Is this along the lines of what you mean?

RickyYXY commented 4 months ago

Thks for reply! Yes, that is the point. And according to line 252-253 in Trainer.py, the independ_motion is calculated based on the definition Trans(cam_points) + independ_motion = cam_points + complete_flow which complete_flow - ego_flow = complete_flow - (Trans(cam_points) - cam_points) = residual_flow (can be changed to independ_motion/independ_flow with a mask)

But in line 265-267 it is based on the other definition: Trans(cam_points + independ_motion) = cam_points + complete_flow.
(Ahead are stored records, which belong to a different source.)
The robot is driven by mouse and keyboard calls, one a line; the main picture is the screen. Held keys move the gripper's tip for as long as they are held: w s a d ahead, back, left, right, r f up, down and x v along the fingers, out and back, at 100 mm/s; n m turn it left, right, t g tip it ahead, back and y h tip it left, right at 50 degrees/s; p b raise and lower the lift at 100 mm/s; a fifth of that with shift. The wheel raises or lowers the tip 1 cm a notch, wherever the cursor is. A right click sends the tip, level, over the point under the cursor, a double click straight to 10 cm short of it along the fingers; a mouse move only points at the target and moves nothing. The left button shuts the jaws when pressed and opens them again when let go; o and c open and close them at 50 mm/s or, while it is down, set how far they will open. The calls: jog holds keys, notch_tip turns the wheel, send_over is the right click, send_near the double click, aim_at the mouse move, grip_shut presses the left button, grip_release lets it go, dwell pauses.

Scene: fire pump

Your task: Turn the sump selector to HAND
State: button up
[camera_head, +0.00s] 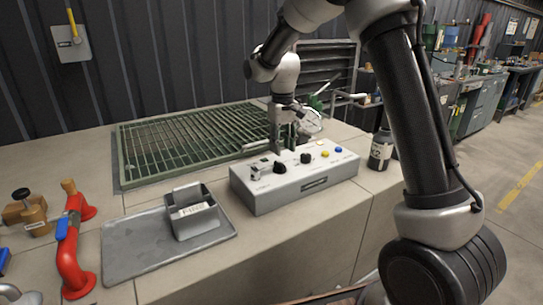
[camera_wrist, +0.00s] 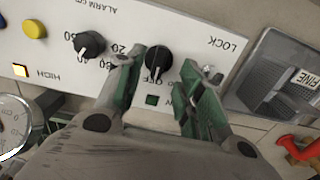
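The grey control box (camera_head: 295,183) stands on the concrete ledge. Its black selector knob (camera_head: 280,168) also shows in the wrist view (camera_wrist: 159,60), where its white mark points down toward the OFF lettering. My gripper (camera_head: 285,146) is over the back part of the box. In the wrist view my gripper (camera_wrist: 166,67) is open, with one green-padded finger on each side of the knob in the picture. I see no clear contact with the knob. The HAND lettering is not readable.
A second black dial (camera_wrist: 90,45) with a number scale sits beside the left finger. A small switch (camera_wrist: 212,72) near LOCK is close to the right finger. A yellow button (camera_wrist: 35,28) is farther left. A grey bin (camera_head: 195,215) on a tray stands left of the box.

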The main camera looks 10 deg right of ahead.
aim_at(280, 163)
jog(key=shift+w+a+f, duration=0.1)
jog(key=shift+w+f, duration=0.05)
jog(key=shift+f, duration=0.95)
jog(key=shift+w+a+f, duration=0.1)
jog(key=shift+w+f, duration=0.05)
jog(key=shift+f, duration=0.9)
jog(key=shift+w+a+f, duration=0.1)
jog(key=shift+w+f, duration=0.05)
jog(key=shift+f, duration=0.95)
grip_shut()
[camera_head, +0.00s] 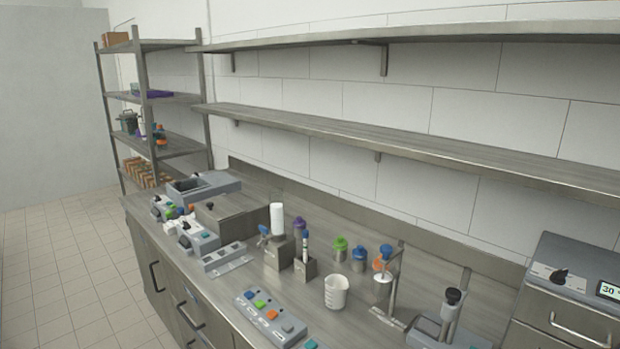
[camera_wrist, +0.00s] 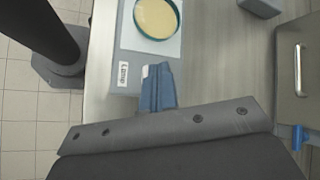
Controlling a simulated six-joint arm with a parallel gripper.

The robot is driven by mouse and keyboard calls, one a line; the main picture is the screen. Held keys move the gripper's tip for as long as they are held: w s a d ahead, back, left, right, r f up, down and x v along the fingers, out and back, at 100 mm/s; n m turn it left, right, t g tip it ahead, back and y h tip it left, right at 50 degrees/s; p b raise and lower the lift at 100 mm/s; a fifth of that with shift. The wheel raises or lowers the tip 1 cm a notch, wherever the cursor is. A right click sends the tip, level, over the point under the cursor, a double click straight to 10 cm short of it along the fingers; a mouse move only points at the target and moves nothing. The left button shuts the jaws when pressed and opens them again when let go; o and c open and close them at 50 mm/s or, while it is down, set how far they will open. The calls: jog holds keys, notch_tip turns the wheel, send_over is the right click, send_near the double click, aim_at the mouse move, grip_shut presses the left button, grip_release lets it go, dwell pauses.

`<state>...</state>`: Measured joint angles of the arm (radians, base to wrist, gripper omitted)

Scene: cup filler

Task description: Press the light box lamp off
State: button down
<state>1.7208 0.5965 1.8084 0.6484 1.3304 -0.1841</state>
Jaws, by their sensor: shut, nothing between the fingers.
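The light box (camera_wrist: 128,50) is in the wrist view at the top, a grey box with a pale panel and a small label that seems to read LAMP. A round dish with yellow content and a teal rim (camera_wrist: 157,17) sits on the panel. My gripper (camera_wrist: 158,72) is shut and empty, its blue fingers together over the near edge of the box beside the label. A small white part (camera_wrist: 146,71) shows at the fingertips' left; the fingers partly hide it. I cannot tell whether they touch it or whether the lamp is lit. I cannot make out the light box or gripper in the head view.
A dark column on a grey base (camera_wrist: 62,70) stands left of the box. A grey handled unit (camera_wrist: 298,60) is at the right, with bare bench between. In the head view, a white beaker (camera_head: 336,292), bottles and a button panel (camera_head: 268,318) stand on the bench.

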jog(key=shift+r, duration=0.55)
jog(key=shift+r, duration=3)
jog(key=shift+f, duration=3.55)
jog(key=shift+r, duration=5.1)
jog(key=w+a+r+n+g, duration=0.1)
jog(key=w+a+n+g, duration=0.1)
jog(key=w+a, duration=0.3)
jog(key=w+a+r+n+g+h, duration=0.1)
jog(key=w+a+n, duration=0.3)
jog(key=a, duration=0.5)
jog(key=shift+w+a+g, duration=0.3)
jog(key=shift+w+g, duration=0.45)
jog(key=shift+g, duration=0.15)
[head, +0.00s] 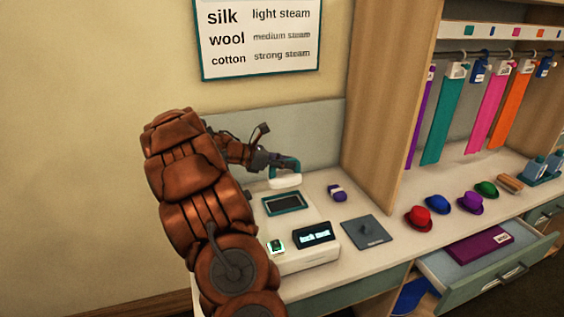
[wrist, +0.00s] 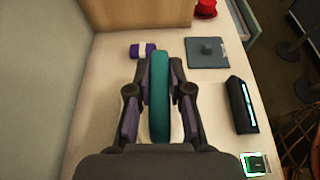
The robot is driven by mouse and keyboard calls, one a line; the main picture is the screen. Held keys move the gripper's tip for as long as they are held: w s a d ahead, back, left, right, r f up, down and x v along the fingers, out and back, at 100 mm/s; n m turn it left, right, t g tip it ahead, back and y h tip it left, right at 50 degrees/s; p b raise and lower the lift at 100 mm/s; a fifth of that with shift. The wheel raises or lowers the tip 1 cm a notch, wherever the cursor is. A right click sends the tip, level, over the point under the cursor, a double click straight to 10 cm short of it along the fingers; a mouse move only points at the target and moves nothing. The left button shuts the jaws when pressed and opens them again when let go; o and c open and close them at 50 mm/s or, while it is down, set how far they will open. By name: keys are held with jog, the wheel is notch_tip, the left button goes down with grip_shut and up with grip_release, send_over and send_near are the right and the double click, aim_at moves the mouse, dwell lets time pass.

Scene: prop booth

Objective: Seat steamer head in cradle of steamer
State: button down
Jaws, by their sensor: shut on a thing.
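My gripper (head: 273,161) is shut on the teal handle of the steamer head (head: 286,181), which has a white body below. In the wrist view, the fingers (wrist: 159,80) stand on both sides of the teal handle (wrist: 160,105). The steamer (head: 303,262) is a white box on the counter. Its cradle (head: 284,204) is a dark recess with a teal rim on top, and it looks empty. In the head view the steamer head shows just beyond the cradle's far edge, apart from it; its exact height is unclear. The wrist view hides the cradle behind the gripper.
A purple and white roll (head: 337,192) and a grey plate with a knob (head: 367,231) lie right of the steamer. The steamer carries a lit display (head: 314,236) and a small green-lit panel (head: 276,246). A wooden partition (head: 380,110) rises behind. Several coloured hats (head: 420,217) sit farther right.

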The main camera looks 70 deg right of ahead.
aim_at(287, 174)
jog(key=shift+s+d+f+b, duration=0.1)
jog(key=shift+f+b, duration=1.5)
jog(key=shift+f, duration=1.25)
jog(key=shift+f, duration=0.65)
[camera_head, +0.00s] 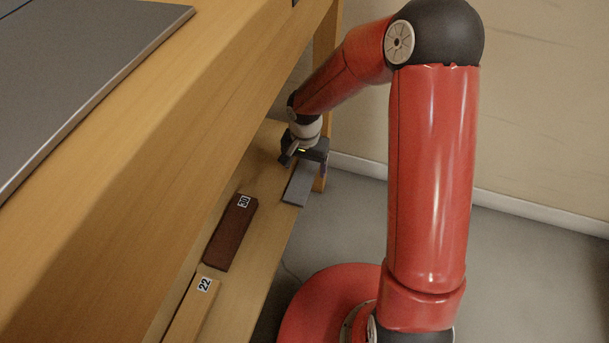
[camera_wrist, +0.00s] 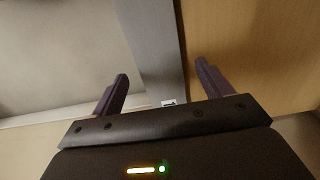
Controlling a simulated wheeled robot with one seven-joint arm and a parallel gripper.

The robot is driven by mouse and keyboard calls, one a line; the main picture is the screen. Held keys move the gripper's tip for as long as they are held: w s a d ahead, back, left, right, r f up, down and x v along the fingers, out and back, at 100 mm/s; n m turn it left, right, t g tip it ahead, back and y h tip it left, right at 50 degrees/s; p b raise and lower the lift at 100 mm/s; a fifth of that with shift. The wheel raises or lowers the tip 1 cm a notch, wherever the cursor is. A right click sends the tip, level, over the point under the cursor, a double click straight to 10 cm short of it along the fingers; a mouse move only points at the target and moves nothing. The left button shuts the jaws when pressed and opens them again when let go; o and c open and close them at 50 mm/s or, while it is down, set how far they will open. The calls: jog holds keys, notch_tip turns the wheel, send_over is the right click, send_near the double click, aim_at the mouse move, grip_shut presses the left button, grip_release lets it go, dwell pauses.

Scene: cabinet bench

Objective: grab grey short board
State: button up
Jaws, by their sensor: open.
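The grey short board (camera_head: 300,184) lies on the lower wooden shelf, at its far end by the outer edge. My gripper (camera_head: 303,158) is over the board's far end and hides that end in the head view. In the wrist view the grey board (camera_wrist: 158,45) runs between the two fingers of my gripper (camera_wrist: 155,85), one on each side. The fingers are open and apart from the board's sides. A small white label shows on the board near the gripper body. I cannot tell the height of the fingertips above the shelf.
On the same shelf (camera_head: 268,187), a dark red-brown board (camera_head: 231,235) with label 30 and a light wooden board (camera_head: 191,312) with label 22 lie nearer. The wooden bench top (camera_head: 190,95) overhangs the shelf on the left. A wooden leg (camera_head: 326,60) stands behind my gripper.

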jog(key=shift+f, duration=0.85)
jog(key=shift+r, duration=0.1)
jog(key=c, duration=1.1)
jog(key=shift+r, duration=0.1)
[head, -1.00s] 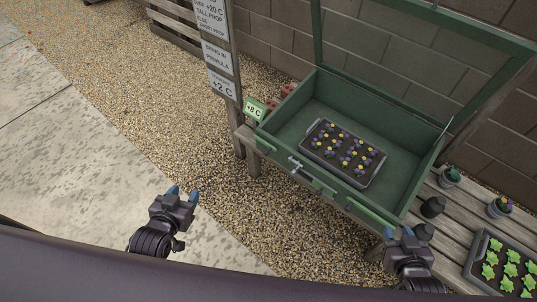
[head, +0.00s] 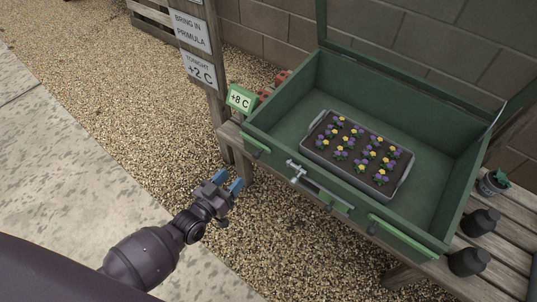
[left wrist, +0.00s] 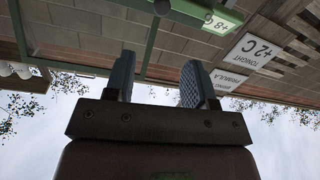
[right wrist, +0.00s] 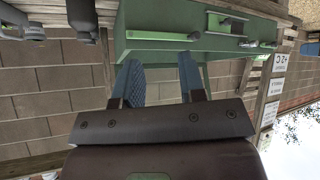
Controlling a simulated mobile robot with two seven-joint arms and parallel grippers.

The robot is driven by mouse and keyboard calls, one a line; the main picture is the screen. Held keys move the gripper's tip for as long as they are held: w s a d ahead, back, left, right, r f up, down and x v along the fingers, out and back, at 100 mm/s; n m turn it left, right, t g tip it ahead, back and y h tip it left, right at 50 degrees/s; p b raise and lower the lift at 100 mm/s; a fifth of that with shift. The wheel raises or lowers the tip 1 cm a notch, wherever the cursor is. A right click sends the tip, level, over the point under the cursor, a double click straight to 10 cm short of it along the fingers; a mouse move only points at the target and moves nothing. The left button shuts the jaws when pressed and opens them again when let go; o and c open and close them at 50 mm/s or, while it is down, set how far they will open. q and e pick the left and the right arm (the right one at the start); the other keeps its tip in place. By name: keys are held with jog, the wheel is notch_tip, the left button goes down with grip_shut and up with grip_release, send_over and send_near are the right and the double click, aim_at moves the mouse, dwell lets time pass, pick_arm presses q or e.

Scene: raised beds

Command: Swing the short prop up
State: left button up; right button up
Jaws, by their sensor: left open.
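The green cold frame box (head: 430,180) stands on a wooden bench with its glazed lid (head: 415,62) raised. A grey metal fitting (head: 297,171) sits on its front wall, with a bar (head: 330,196) running down to the right beside it. I cannot tell which part is the short prop. Light green strips (head: 400,238) lie along the front edge. My left gripper (head: 231,186) is open and empty, in front of and apart from the box's left front corner. My right gripper (right wrist: 158,80) is open and empty in the right wrist view, facing the box front; the head view does not show it.
A tray of purple and yellow flowers (head: 340,150) lies in the box. A +8 C label (head: 240,97) stands at its left corner, by a signpost (head: 208,60). Dark pots (head: 468,262) stand on the bench (head: 510,225) at right. The gravel in front is clear.

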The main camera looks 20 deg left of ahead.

YihongSun commented 4 months ago

Got it. I need to think about this a bit further to make sure, but right now, I think you are right and thanks for the catch!

Actually, if we consider the network output to be approximating Trans^-1(complete_flow-ego_motion) + ego_motion instead of complete_flow directly, then the E2E fine-tuning stage of the code should work as intended (shown below).

output = Trans^-1(complete_flow-ego_motion) + ego_motion
residual_motion = output - ego_motion
residual_motion = Trans^-1(complete_flow-ego_motion)

and thus

Trans(cam_points + residual_motion) = cam_points + complete_flow
RickyYXY commented 4 months ago

Happy to have this discussion! In my opinion, if you directly consider Trans^-1(complete_flow-ego_motion) + ego_motion instead of complete_flow, then the output is actually not the complete_flow we defined before. In this case, in line 270-271, the proj part need to be changed too, as its projection is based on our old definition. Directly using it will cause the wrong projection results.

YihongSun commented 4 months ago

Yep, I agree, and thanks for the discussion!

BTW, L270-271 is intended as a quick warm-up, where actual convergence is reached in mask learning (5 epochs) and E2E fine-tune (20 epochs).

RickyYXY commented 4 months ago

Get it!